Wednesday, February 6, 2013

More Pay For Service Workers

That's what "creative class" expert Richard Florida says American cities need:
FLORIDA: The first thing you have to do is figure out a way to engage the service companies, to call them together in a summit and say we're going to work together to boost the wages and productivity of service workers. At the same time, begin to work on more affordable housing options, begin to work on how to increase density. If you're in a city like Chicago or New York, where there is transit, encourage the development of more knowledge-intensive and creative work around transit nodes and connections.

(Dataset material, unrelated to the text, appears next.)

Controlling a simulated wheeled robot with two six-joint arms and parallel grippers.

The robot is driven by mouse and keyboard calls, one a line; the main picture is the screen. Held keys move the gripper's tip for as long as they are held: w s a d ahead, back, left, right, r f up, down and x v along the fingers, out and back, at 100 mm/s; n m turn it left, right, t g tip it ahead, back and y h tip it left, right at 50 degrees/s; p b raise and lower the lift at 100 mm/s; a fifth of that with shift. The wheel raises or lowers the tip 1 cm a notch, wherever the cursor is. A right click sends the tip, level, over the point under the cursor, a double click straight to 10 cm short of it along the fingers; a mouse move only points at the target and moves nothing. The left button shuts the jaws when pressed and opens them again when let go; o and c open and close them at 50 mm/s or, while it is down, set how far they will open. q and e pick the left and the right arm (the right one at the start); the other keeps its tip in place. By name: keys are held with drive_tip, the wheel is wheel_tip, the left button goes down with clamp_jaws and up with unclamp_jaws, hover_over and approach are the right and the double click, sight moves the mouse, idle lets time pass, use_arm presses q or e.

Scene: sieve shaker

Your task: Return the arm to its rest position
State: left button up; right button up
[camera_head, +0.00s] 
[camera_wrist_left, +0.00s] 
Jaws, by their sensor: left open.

It's a whole complex of things that's going to make our cities more competitive and boost the wages, not only of the people at the talented one-third, but boost the wages of everyone.
INSKEEP: How do you encourage an upward pressure on wages in service jobs? Yes, there are some companies where they say that fits their business model, they want to treat their workers a certain way, but there are others companies that will constantly feel competitive pressure.

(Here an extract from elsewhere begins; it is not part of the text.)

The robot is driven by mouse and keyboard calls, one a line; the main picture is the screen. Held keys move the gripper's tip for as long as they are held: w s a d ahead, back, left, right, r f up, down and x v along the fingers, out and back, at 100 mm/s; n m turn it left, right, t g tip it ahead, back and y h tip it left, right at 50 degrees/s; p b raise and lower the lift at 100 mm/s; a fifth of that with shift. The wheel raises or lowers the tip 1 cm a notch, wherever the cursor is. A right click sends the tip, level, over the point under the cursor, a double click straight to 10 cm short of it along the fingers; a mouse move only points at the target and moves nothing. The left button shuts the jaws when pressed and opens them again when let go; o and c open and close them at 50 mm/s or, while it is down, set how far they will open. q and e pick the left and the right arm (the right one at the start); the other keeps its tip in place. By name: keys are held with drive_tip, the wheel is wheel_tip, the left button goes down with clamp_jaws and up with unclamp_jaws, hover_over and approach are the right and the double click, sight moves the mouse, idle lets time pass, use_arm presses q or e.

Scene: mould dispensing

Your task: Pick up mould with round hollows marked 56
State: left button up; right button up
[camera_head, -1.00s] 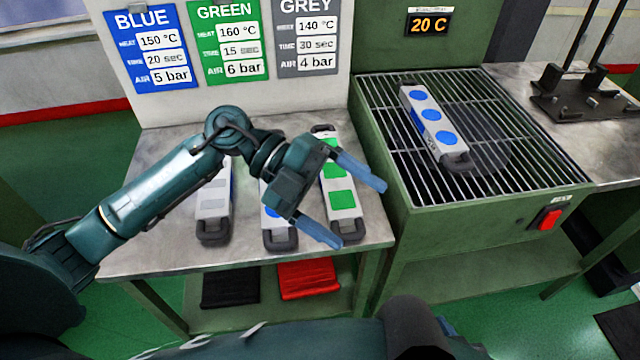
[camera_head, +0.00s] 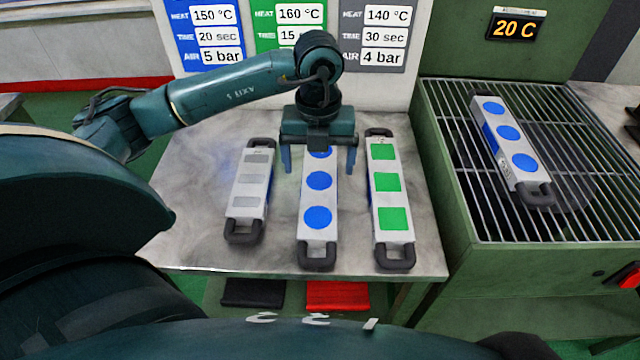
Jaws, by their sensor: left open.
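Two moulds have round blue hollows. One mould (camera_head: 318,198) lies on the metal table between two others, its far end hidden behind my left gripper. The other mould (camera_head: 508,142) lies on the grill at the right; a small dark mark near its front end is too small to read. My left gripper (camera_head: 318,168) is open and points down over the far part of the middle mould, one finger on each side of it. I cannot tell how high the fingers are. No number shows on the middle mould. My right gripper is not in view.
A mould with grey slots (camera_head: 250,188) lies to the left and a mould with green squares (camera_head: 390,190) to the right on the metal table (camera_head: 200,190). The grill (camera_head: 462,205) stands beside the table. A settings board (camera_head: 385,75) rises behind.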

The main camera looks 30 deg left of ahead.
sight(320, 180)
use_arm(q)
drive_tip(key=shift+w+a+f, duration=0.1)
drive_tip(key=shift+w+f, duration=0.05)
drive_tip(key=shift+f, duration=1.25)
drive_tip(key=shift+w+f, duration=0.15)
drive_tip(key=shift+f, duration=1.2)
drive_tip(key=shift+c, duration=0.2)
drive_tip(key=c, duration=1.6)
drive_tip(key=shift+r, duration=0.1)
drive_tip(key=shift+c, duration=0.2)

FLORIDA: Well, it's the same problem we faced in manufacturing. In the early 20th century we treated our manufacturing workers like crap. Workers worked maybe five, six, seven days a week, 12, 16, 18 hours a day and could barely put food on the table. And then during the Great Depression, some industrialists like Henry Ford or Lincoln Filene, and of course the great FDR, said hold on a second. If we're going to create demand that John Maynard King says stimulates the economy, how can we do that? Government can only fund so much. We're going to have to boost the wages of the workers who make the cars so they could buy the cars. Well, the same thing. If we want to boost demand in the United States, if we want a real stimulus today that's lasting, we have to boost the wages of nearly half of our workers who work in the service industry. The way to do that is not to falsely do it by just imposing minimum standards, although that may be worth doing in some big cities, by the way. The way to do that is to make their work more productive, to engage them in innovation, just like we did in our factories. When we began to organize workers in team, organize them in quality circles, engage them in continuous improvement, the factories got more productive and the wages of the workers went up.
INSKEEP: To listen to the workers - that's what you're telling me.
FLORIDA: The workers know best how to do their jobs. Whether it's in a manufacturing facility, you know, figuring out how to put that door panel on a car, or we found in our studies backed by the National Science Foundation a couple of decades ago, even when it came to environmental cleanliness, the workers knew best where to put the drip pans, how to stop the spills, how to keep the emissions in check. Listening to the workers and making them part of the solution, not just in factories, not just in Silicon Valley high-tech work, but in all sorts of work - that's the path to prosperity in the future.
This is basic common sense.  When people aren't making enough money to actually buy what they need, they need more pay.  When a lot of people make way more money than they will ever spend, they need to pay more money in taxes.  It isn't fucking rocket science.  Yet, I hear Republicans saying they need to cut state and federal income taxes and raise sales taxes because taxes on consumption are much better than taxes on income.  Not when people are only consuming what they have to to live.  Fuck.  And when folks are bringing in 300 million dollars a year and paying a lower percentage of their income in taxes than somebody making $60,000 a year, something is absolutely retarded.